Rows from a robot dataset
#####
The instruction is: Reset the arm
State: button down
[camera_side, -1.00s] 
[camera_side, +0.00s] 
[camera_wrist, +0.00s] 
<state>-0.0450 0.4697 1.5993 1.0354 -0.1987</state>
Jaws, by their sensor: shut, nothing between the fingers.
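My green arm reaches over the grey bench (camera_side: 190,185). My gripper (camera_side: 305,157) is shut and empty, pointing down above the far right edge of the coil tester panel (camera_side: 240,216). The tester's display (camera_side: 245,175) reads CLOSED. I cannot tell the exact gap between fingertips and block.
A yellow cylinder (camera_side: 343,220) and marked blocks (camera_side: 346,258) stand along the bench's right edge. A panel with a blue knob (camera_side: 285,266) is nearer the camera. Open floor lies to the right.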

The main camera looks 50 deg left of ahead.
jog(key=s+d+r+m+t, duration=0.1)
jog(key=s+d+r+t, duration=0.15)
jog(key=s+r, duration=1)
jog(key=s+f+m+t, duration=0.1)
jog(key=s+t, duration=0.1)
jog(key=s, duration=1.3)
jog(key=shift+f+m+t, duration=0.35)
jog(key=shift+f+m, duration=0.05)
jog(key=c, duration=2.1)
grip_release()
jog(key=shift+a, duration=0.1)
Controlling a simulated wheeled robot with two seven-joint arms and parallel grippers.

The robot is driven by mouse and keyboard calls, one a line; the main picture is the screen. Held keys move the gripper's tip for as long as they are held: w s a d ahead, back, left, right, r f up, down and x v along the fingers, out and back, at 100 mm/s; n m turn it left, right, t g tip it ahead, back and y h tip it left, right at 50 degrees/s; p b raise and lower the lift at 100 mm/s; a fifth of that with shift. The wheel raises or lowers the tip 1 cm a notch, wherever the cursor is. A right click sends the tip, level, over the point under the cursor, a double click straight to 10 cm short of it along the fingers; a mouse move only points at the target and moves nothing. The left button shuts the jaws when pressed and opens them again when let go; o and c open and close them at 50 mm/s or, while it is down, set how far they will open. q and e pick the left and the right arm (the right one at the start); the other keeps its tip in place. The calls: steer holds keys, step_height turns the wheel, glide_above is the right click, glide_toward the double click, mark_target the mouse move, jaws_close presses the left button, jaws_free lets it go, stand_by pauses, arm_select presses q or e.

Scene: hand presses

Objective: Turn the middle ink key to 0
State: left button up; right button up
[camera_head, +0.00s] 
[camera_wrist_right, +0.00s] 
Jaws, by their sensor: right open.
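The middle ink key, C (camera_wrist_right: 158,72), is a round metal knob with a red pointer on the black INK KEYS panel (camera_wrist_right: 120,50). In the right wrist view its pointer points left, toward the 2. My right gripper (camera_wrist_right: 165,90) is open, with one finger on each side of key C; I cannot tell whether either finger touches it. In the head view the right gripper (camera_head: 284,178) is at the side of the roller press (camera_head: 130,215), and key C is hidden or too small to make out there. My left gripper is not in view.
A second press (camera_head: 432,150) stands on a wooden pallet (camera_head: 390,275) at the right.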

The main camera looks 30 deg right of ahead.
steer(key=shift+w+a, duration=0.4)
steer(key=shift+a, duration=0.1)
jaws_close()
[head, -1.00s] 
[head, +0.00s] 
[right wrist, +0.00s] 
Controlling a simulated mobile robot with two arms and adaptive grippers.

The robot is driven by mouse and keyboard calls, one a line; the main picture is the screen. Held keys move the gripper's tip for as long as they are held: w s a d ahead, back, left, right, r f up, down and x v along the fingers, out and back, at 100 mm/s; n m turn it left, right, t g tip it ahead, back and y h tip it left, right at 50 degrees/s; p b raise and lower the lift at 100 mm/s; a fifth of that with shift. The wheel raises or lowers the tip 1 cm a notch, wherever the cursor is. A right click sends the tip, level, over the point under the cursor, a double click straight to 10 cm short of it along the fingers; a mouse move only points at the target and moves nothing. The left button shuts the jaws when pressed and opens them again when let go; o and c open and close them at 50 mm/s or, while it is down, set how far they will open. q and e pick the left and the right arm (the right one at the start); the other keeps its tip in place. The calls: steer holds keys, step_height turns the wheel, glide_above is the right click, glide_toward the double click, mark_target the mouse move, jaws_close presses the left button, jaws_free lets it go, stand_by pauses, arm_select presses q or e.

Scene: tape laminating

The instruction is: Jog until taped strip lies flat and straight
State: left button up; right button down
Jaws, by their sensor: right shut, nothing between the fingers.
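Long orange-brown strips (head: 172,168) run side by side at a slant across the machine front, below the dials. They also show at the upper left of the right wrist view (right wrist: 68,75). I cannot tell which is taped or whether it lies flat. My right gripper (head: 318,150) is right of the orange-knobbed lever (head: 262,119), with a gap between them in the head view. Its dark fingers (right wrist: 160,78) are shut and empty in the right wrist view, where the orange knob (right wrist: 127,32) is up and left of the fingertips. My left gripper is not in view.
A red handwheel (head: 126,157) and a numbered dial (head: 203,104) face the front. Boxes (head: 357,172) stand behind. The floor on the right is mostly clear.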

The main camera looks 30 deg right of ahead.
#####
> **What you should do**:
Repeat all of the records above exactly as written.

> **Solution below**:
The instruction is: Reset the arm
State: button down
[camera_side, -1.00s] 
[camera_side, +0.00s] 
[camera_wrist, +0.00s] 
<state>-0.0450 0.4697 1.5993 1.0354 -0.1987</state>
Jaws, by their sensor: shut, nothing between the fingers.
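My green arm reaches over the grey bench (camera_side: 190,185). My gripper (camera_side: 305,157) is shut and empty, pointing down above the far right edge of the coil tester panel (camera_side: 240,216). The tester's display (camera_side: 245,175) reads CLOSED. I cannot tell the exact gap between fingertips and block.
A yellow cylinder (camera_side: 343,220) and marked blocks (camera_side: 346,258) stand along the bench's right edge. A panel with a blue knob (camera_side: 285,266) is nearer the camera. Open floor lies to the right.

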The main camera looks 50 deg left of ahead.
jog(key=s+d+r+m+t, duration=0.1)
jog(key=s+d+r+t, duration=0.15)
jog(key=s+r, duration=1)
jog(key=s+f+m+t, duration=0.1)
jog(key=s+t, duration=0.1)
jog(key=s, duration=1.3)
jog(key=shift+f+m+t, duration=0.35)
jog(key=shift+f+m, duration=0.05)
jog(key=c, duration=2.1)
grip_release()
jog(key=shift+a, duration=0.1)
Controlling a simulated wheeled robot with two seven-joint arms and parallel grippers.

The robot is driven by mouse and keyboard calls, one a line; the main picture is the screen. Held keys move the gripper's tip for as long as they are held: w s a d ahead, back, left, right, r f up, down and x v along the fingers, out and back, at 100 mm/s; n m turn it left, right, t g tip it ahead, back and y h tip it left, right at 50 degrees/s; p b raise and lower the lift at 100 mm/s; a fifth of that with shift. The wheel raises or lowers the tip 1 cm a notch, wherever the cursor is. A right click sends the tip, level, over the point under the cursor, a double click straight to 10 cm short of it along the fingers; a mouse move only points at the target and moves nothing. The left button shuts the jaws when pressed and opens them again when let go; o and c open and close them at 50 mm/s or, while it is down, set how far they will open. q and e pick the left and the right arm (the right one at the start); the other keeps its tip in place. The calls: steer holds keys, step_height turns the wheel, glide_above is the right click, glide_toward the double click, mark_target the mouse move, jaws_close presses the left button, jaws_free lets it go, stand_by pauses, arm_select presses q or e.

Scene: hand presses

Objective: Turn the middle ink key to 0
State: left button up; right button up
[camera_head, +0.00s] 
[camera_wrist_right, +0.00s] 
Jaws, by their sensor: right open.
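The middle ink key, C (camera_wrist_right: 158,72), is a round metal knob with a red pointer on the black INK KEYS panel (camera_wrist_right: 120,50). In the right wrist view its pointer points left, toward the 2. My right gripper (camera_wrist_right: 165,90) is open, with one finger on each side of key C; I cannot tell whether either finger touches it. In the head view the right gripper (camera_head: 284,178) is at the side of the roller press (camera_head: 130,215), and key C is hidden or too small to make out there. My left gripper is not in view.
A second press (camera_head: 432,150) stands on a wooden pallet (camera_head: 390,275) at the right.

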The main camera looks 30 deg right of ahead.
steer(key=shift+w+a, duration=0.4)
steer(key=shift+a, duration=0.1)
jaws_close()
[head, -1.00s] 
[head, +0.00s] 
[right wrist, +0.00s] 
Controlling a simulated mobile robot with two arms and adaptive grippers.

The robot is driven by mouse and keyboard calls, one a line; the main picture is the screen. Held keys move the gripper's tip for as long as they are held: w s a d ahead, back, left, right, r f up, down and x v along the fingers, out and back, at 100 mm/s; n m turn it left, right, t g tip it ahead, back and y h tip it left, right at 50 degrees/s; p b raise and lower the lift at 100 mm/s; a fifth of that with shift. The wheel raises or lowers the tip 1 cm a notch, wherever the cursor is. A right click sends the tip, level, over the point under the cursor, a double click straight to 10 cm short of it along the fingers; a mouse move only points at the target and moves nothing. The left button shuts the jaws when pressed and opens them again when let go; o and c open and close them at 50 mm/s or, while it is down, set how far they will open. q and e pick the left and the right arm (the right one at the start); the other keeps its tip in place. The calls: steer holds keys, step_height turns the wheel, glide_above is the right click, glide_toward the double click, mark_target the mouse move, jaws_close presses the left button, jaws_free lets it go, stand_by pauses, arm_select presses q or e.

Scene: tape laminating

The instruction is: Jog until taped strip lies flat and straight
State: left button up; right button down
Jaws, by their sensor: right shut, nothing between the fingers.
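Long orange-brown strips (head: 172,168) run side by side at a slant across the machine front, below the dials. They also show at the upper left of the right wrist view (right wrist: 68,75). I cannot tell which is taped or whether it lies flat. My right gripper (head: 318,150) is right of the orange-knobbed lever (head: 262,119), with a gap between them in the head view. Its dark fingers (right wrist: 160,78) are shut and empty in the right wrist view, where the orange knob (right wrist: 127,32) is up and left of the fingertips. My left gripper is not in view.
A red handwheel (head: 126,157) and a numbered dial (head: 203,104) face the front. Boxes (head: 357,172) stand behind. The floor on the right is mostly clear.

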The main camera looks 30 deg right of ahead.

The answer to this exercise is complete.